Email: grier@gwu.edu
DVP term expires December 2023
Presentations
The Generations of Computing and the Coming Data Age
If you look carefully at the development of computing, you can see clear generational cycles. These cycles are marked by a sharp change of technology and a group of young leaders taking advantage of those changes. There is clearly a period of 20 years in which these leaders rise to prominence in the field before passing command to the next generation. We can point to the mainframe generation of the Fifties, the Software/PC Generation of the 70s, the Internet/Mobile Generation of the 90s. We are clearly nearing the end of the 90s cycle and need to start asking what follows and who will be the next generation. This talk considers the extent to which data will be the next driving technology and the extent to which we are already shifting towards the data generation of leaders.
Anarchist with a Pintrest Account (also entitled “The Digital YMCA”)
While we have come to believe that the current social turmoil on the Internet, the turmoil that involves falsified news, exaggerated claims, and brutal debate, is unique to our age, we can quickly see reasons why it is not. This talk looks at the network as a means of organization production and considers how changes in production sparked changes in social discourse. It suggests that we are in a transitional age, that the social platform of the Internet will eventually look for ways of claiming social discourse, and how a small handful of modest social institutions will have a substantial impact.

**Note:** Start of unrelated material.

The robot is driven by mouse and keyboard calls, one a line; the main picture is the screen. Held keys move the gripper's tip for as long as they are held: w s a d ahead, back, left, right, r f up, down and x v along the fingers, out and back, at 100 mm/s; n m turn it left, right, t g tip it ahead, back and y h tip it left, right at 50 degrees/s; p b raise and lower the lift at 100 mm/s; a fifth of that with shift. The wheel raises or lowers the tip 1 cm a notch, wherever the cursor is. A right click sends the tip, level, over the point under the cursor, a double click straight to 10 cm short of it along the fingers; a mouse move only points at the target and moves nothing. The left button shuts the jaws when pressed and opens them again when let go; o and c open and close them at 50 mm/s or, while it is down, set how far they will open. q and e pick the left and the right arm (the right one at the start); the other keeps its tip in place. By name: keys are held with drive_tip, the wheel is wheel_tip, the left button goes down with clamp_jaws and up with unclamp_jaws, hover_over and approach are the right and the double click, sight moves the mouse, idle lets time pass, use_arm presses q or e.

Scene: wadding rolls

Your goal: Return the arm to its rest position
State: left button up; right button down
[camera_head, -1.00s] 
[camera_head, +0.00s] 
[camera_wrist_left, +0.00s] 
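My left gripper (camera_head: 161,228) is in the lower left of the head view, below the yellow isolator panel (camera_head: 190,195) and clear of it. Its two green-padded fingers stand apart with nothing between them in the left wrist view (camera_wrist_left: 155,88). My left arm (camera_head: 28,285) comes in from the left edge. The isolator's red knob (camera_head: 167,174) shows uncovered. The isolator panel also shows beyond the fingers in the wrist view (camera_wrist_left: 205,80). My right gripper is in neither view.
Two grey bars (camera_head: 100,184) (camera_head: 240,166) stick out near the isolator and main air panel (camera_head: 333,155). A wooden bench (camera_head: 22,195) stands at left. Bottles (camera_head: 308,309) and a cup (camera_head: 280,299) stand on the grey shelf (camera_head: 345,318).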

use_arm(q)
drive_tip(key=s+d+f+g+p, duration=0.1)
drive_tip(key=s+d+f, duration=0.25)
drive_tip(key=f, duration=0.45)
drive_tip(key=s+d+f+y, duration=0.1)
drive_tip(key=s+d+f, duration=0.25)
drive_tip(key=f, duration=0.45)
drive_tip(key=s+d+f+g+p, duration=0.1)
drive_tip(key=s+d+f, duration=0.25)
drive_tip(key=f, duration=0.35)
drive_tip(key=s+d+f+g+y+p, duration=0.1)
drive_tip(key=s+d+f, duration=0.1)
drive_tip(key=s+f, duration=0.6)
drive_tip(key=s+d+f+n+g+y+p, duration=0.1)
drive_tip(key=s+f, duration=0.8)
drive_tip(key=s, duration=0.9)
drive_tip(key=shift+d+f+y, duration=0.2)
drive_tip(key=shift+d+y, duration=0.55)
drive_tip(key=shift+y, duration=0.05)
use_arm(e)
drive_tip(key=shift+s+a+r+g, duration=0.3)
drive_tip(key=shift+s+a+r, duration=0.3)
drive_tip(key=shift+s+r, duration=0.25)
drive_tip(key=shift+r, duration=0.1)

Human Computers, Crowdworkers, and the ever presence of the gig economy
The modern gig economy, with workers distributed over large areas and paid by the task, is far from unique to the modern age. The first large computing institutions, the computing labs or computing rooms that employed human computers, proved to have much in common with the platforms such as TaskRabbit, TopCoder, Uber or Upwork. These computing rooms represent some of our first efforts at large scale data processing and they left a pattern that has been followed by many a big tech firm or computing institution. These labs favored and expanded markets as a way to expand computing and to promote data analysis. The lessons of these organizations suggest some surprising lessons for those who are trying to understand how computing technology is changing our economy.